Last year, of 78 total shipments Bob hauled, 17 shipments, or 22%, had more than 500 feet of carry. In order to break even, he would have had to haul 204 shipments with no long carries or stair carries in addition to the 17 labor-intensive shipments.
Bob says that times are so tough that every driver he talks to claims s/he is looking for other work. Breakeven does not pay the bills! The only good side is that drivers who somehow manage to survive these lean times may have better opportunities at the other end of any shakeout.
Bob says he will lose greatly with the 400N tariff. He proposes that an exemption get applied for excessively long carries and stair carries, like going back to the way of charges were applied for apartments, condominiums, high rises, and mini-storage warehouses (the 400M tariff). Tariff 400N simply has no provision for jobs that are extremely labor-intensive. Bob believes that the Household Goods Tariff Bureau did not consult with drivers with experience and knowledge in coming up with this tariff.

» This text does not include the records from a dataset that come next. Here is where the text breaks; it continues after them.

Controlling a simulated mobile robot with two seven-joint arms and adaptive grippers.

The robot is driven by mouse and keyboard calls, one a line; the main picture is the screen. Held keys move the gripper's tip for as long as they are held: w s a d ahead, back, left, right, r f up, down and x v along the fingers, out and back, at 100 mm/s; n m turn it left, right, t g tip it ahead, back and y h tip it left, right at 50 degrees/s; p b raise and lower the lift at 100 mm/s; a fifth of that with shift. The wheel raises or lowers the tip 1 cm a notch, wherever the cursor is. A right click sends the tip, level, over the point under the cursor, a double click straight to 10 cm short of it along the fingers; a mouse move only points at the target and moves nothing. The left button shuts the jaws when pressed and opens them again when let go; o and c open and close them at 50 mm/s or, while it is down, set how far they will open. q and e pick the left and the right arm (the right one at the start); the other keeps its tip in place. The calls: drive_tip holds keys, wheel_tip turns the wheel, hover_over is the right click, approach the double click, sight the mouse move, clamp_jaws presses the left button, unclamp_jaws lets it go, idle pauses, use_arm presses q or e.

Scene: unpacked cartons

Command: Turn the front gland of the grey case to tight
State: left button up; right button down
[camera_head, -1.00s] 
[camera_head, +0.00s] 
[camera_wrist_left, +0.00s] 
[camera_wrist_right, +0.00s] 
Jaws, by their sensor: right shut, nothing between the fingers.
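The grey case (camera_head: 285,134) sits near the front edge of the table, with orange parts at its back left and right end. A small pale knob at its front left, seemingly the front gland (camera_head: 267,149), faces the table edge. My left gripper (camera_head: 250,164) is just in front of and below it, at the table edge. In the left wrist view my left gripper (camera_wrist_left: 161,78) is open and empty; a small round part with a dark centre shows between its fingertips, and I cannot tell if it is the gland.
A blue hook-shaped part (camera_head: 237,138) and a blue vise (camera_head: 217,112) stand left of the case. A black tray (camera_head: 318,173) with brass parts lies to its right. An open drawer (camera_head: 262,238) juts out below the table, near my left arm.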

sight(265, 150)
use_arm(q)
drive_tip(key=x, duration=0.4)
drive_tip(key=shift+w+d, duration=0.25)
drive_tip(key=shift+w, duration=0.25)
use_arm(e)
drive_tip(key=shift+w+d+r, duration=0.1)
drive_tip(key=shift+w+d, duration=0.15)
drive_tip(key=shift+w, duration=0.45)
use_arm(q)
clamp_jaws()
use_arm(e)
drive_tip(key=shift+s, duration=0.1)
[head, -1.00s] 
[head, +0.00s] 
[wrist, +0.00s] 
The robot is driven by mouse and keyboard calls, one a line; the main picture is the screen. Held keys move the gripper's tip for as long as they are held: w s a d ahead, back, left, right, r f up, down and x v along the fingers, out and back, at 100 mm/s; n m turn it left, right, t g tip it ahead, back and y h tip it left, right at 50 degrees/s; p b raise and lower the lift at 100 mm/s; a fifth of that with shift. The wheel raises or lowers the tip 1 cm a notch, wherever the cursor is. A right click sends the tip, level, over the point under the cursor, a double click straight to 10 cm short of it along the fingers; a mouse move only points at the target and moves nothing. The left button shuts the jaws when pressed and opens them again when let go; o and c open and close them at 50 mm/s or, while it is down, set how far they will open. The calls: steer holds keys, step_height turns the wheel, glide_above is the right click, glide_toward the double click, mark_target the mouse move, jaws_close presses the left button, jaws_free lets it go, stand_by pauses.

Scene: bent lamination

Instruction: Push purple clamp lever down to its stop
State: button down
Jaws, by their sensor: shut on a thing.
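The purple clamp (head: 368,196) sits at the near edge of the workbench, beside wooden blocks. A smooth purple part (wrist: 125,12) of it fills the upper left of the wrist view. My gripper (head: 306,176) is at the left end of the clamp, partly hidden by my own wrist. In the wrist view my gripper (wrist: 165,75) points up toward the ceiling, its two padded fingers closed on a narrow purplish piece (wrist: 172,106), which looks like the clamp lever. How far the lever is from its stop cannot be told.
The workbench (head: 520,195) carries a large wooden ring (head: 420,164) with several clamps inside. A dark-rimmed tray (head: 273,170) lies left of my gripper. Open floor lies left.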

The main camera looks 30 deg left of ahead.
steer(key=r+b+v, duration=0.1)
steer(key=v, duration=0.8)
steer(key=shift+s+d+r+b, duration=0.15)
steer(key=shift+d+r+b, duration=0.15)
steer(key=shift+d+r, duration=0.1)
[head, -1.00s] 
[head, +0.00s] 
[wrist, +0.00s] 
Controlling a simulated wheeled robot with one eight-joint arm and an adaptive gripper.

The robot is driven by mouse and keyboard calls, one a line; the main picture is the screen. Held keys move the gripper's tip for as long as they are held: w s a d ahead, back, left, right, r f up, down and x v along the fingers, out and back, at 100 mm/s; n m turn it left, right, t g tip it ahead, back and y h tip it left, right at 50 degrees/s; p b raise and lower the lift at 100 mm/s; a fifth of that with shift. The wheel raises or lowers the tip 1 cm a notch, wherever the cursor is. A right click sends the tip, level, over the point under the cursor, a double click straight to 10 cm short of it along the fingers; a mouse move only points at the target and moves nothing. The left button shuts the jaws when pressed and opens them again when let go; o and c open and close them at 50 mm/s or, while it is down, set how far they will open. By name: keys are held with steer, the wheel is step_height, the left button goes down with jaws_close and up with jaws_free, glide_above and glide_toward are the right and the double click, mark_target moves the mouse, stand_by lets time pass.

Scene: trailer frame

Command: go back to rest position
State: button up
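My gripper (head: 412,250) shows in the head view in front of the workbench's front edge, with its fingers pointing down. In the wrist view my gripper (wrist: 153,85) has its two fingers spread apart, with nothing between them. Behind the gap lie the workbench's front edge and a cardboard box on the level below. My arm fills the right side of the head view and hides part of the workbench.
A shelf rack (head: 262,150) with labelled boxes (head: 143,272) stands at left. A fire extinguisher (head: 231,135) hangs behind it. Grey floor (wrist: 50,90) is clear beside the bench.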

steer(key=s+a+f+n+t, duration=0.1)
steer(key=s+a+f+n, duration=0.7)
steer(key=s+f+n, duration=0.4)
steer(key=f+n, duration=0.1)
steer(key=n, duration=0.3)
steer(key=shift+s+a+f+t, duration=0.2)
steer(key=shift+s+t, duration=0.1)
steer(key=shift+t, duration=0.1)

With transportation essentially just covering cost, drivers are now forced to rely on pack jobs to make any profit (these jobs are not a normal function for road equipment). Up until last year, the carriers had military moves to prop up all the cheap COD and account work. Now, the military jobs are all very cheap, putting this industry is at a turning point. Movers must either charge more or find other work…
(For additional reading on these and related subjects see the forum postings under the header “Where Does Capacity Come From?” at the RELO roundtable.)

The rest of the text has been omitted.